Readers who have experience with statistics will recognize these questions as examples of the application of confidence intervals, hypothesis testing, and power computations. In conventional statistics courses students are taught how to answer questions like these using a certain theoretical apparatus (based on ``Normal distribution theory'', the t-distribution, and so on). If things go right in the course, they also learn how to interpret the answers to such questions and when they do not have enough information to answer the posed questions. (For instance, in the second and fourth examples above there is not enough information.)

Resampling provides another, conceptually easier way to carry out the computations. In the theory of statistics, resampling is important because it allows questions to be answered even in situations where the historically conventional methods do not apply. In the learning and teaching of statistics, resampling is valuable because it allows students to address the questions of statistical inference in a way where their intuition can be brought to bear, by designing and carrying out simple numerical experiments on the computer.

By making the computations more accessible, resampling has another important benefit: it allows students to move on to the important matters of how to interpret the numerical answers to their questions and how to know when there is not enough information to answer the question.

Resampling Stats was originally developed by Julian Simon during the period 1973-1990 as a stand-alone software package. As the benefits of the resampling approach to teaching statistics have become more apparent it seemed advisable to make the facilities of Resampling Stats available to a wider audience, and to allow users to employ Resampling Stats in a widely used computational environment.

There is a large community of people who use the MATLAB computer language. It is very widely used, for example, by engineering students and often used in teaching mathematics. MATLAB provides an integrated environment for technical computation: it provides facilities for drawing graphs, reading and saving data, and carrying out a tremendous range of numerical calculations. Since so many people already know MATLAB, or will need to learn it in order to carry out work in their chosen fields, MATLAB is a natural platform for Resampling Stats.

At the same time, we realize that for many students of Resampling Stats this will be their first encounter with MATLAB, and some will not use MATLAB for any other purpose. We have therefore worked hard to keep the original simplicity and ease of use of Resampling Stats. We do not assume that you have any previous knowledge of MATLAB. A tutorial in the Appendix can be used to get started for those who have no previous experience in MATLAB.

The body of this book is divided into two parts. First, there is an introduction to the issues and terms of statistical inference done mainly through examples. This introduction is thoroughly integrated with computer examples using Resampling Stats in MATLAB. In addition to showing how resampling can be used to answer the simple, standard statistical inference questions found in traditional introductory statistics textbooks, we show cases where traditional introductory methods do not apply but where resampling techniques are straightforward extensions of the simple cases. The examples introduce and cover both the ``hypothesis testing'' framework for statistical inference and the Bayesian approach.
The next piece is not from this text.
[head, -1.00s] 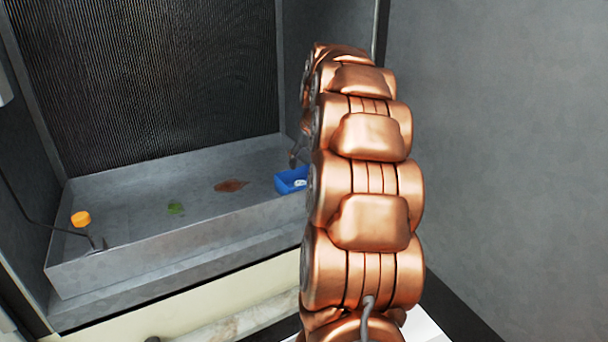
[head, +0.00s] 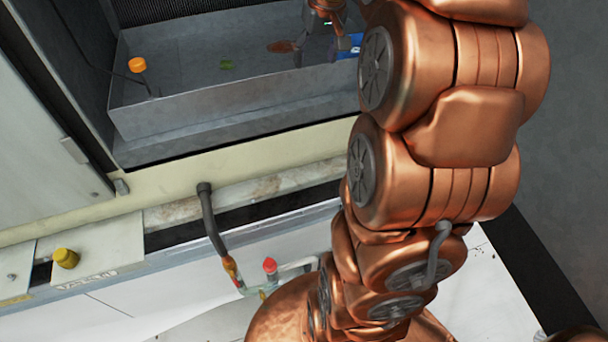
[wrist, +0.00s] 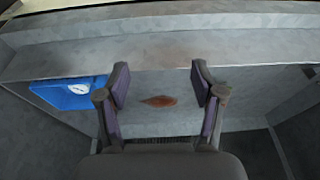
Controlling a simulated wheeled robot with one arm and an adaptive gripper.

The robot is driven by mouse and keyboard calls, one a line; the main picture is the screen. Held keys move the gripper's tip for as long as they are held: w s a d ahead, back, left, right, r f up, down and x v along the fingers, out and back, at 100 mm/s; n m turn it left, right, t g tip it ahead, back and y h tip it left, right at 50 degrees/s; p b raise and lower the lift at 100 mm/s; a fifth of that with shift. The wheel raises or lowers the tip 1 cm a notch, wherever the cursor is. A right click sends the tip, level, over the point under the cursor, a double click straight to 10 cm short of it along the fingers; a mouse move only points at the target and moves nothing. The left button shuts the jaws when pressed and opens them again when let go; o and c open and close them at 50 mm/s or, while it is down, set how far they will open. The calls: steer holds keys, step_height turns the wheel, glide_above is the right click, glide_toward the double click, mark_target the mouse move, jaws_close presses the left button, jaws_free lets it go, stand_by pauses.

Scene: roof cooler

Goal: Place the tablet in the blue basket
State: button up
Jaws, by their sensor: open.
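The blue basket (head: 354,41) is at the right of the metal tray in the head view, partly hidden behind my arm. It also shows at the left of the wrist view (wrist: 48,98). A round white tablet (wrist: 80,89) with a dark mark lies inside the basket in the wrist view. My gripper (head: 316,58) is open and empty, beside the basket on its left in the head view. In the wrist view its spread fingers (wrist: 160,70) have nothing between them but the tray area beyond, and the basket lies outside them.
A black grille stands behind. Pipes with a red-capped valve (head: 270,266) and a yellow knob (head: 66,258) are in front.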

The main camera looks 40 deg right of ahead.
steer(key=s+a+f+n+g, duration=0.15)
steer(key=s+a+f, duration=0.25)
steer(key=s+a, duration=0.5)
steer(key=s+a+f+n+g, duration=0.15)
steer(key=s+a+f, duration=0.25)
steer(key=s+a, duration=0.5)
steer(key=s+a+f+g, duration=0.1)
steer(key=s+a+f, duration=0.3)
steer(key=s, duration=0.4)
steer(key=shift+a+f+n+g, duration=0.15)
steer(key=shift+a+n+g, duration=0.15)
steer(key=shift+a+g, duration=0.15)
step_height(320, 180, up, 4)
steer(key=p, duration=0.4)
The second part of the book is documentation for the various Resampling Stats functions in MATLAB. This is arranged as a reference rather than a tutorial. Appendices provide a tutorial introduction to MATLAB, show how to perform the important operation of reading data into the MATLAB program.

This book is intended mainly to introduce --- using examples --- the resampling methodology and the Resampling Stats in MATLAB software. We attempt to provide enough conceptual background and definition of statistical terms to make the book self contained. ``Self contained'' is not, however, the same thing as ``systematic'' or ``comprehensive.'' This book does not cover all methods of analysis in statistical inference, nor does it do more than touch on the very important areas of experimental design, descriptive statistics, and exploratory data analysis. The treatment of these areas is largely independent of the mathematical methods (resampling vs. conventional formula) used for inference, although we believe that resampling is both more flexible and easier to learn.

Although the simple computer skills needed to use resampling are by no means trivial, we think they are far, far less formidable than the analytical mathematics that has been the bane of generations of statistics students who learned inference in the traditional way. Had computers been available 100 years ago, we think it likely that statistical inference would have developed with resampling as its foundation. As support for this entirely speculative statement, we note that one of the most important developments in traditional inference theory, the t-distribution, was developed at the turn of the last century by William Gosset based on resampling techniques (and tedious labor on hand calculators).